Memang sejak awal didirikan PSSI, unsur politik dan kepentingan sudah tertuang nan kental. Awalnya PSSI merupakan organisasi tandingan untuk melawan organisasi sepakbola bentukan pemerintah Hindia Belanda. Tepatnya 19 April di kota Yogyakarta PSSI berdiri. Sepakbola pada masa itu digunkan sebagai media propaganda yang laris manis, terbukti pendiri Republik ini, Sukarno meggunakan olahraga ini untuk mengelorakan semangat nasionalisme.
Yah, melihat perkembangan dinamika PSSI skerang ini, terlihat tidak adanya sosok yang kuat sekuat Sukarno, dengan jargonnya yang begitu popular “don’t leave history”, beliau meggelorakan revolusi dalam dunia olahraga, bayangkan saja terobosan terbosannya dalam penciptaan Istora senayan yang hingga detik ini masih menjadi pusat penyelenggaraan aktivitas olahraga-termasuk sepakbola. Jika mungin sang bapak berreinkarnasi dan abadi hingga sekarang karut marut PSSI tak akan meluas seperti ini. Untuk sosok yang kedua, kita juga perlu mengenang dan menjadikan beliau sebagai sumber Inspirasi.
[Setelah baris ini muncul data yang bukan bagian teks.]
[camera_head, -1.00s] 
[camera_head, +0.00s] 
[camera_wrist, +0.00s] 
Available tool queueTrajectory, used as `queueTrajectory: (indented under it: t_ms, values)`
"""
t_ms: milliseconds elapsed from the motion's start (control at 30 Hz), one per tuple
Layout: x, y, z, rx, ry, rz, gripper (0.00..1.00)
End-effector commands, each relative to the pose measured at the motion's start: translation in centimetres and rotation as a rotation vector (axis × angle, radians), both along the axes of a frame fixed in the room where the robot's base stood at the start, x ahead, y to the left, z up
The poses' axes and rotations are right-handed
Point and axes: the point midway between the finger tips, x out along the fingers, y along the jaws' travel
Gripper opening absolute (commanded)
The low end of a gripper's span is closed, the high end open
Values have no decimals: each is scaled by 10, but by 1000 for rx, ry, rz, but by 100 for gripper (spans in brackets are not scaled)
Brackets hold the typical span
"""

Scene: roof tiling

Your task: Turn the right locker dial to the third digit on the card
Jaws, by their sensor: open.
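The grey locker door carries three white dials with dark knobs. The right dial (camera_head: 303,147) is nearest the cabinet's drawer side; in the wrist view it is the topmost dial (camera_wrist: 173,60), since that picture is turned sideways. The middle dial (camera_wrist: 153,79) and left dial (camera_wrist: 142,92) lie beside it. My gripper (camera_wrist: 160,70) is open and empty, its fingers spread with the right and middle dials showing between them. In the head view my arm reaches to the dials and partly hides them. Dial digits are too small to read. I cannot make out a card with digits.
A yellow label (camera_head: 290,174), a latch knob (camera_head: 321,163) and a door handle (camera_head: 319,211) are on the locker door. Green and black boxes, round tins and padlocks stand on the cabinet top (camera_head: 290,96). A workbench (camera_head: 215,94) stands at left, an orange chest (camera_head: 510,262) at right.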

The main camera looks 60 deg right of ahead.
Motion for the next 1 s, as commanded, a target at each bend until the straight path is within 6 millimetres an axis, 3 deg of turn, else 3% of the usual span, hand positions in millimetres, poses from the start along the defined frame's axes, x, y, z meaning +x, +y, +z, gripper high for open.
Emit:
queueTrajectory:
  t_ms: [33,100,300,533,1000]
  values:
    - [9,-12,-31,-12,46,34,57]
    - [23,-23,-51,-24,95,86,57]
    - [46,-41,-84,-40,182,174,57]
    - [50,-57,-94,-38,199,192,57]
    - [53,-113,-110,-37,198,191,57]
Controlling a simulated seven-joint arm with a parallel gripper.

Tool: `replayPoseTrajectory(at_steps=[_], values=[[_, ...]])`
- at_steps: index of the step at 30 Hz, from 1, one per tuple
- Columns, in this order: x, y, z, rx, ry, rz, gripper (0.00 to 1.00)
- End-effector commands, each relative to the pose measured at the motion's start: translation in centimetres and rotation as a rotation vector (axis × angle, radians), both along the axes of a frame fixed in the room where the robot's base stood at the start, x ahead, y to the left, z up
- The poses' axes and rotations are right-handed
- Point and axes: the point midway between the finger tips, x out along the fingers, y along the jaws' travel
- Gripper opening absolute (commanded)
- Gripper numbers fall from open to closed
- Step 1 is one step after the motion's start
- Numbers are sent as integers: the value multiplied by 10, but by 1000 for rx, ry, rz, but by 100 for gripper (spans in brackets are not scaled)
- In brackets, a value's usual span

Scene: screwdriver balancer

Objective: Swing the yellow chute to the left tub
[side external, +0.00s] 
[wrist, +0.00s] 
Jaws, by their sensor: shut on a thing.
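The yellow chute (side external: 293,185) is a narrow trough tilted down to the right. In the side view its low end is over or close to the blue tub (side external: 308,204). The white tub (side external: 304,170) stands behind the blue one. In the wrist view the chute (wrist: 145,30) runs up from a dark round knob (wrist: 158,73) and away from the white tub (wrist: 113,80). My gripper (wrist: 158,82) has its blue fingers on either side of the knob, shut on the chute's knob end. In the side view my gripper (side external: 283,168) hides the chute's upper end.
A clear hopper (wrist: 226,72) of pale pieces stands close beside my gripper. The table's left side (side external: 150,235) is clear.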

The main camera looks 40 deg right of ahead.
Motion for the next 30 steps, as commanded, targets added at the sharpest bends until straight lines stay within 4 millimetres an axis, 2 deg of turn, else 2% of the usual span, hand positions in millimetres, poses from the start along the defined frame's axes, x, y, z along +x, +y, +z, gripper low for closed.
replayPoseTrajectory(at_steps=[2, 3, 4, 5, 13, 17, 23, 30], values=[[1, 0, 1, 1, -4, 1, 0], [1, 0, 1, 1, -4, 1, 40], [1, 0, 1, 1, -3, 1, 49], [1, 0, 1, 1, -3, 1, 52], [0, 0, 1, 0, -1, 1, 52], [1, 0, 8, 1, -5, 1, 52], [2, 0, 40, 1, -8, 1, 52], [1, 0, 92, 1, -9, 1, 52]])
Beliau adalah Bapak Endang witarsah (Liem Soen Joe) yang wafat pada 2 April 2008, yah lagi-lagi April merupakan bulan yang
pas untuk melakukan introspeksi pemerhati sepakbola Indonesia. Endang witarsah sampai akhir hayatnya mendedikasikan hidupnya untuk sepakbola Indonesia. Bayangkan saja, beliau menolak bergabung dengan PSSInya Hindia Belanda demi merah putih. Orang yang langka untuk masa sekarang. Seorang keturunan Cina yang begitu mencintai Indonesia.
Harusnya momentum April ini menjadi titik balik bagi para petinggi sepakbola Indonesia untuk menyudahi polemik yang begitu panjang dan sangat mebosankan ini. Lihatlah masa lalu, lihatlah mereka yang telah mededikasikan semuanya untuk sepakbola Indonesia, lihatlah mereka yang cari makan dari sepakbola, mereka butuh kejelasan dan kenyamanan. Dan yang terakhir lihatlah kami, bapak-bapak, kami pencinta sepakbola Indonesia, kami rindu prestasi bukan untuk dijejali panggung sandiwara yang sangat berantakan.
Selamat ulang tahun PSSI-ku, PSSI kami, PSSI milik warga Negara Indonesia, bukan milik anda para segelintir orang yang gemar bermanuver ria. Kami optimis cahaya itu masih ada dan nyata!!!!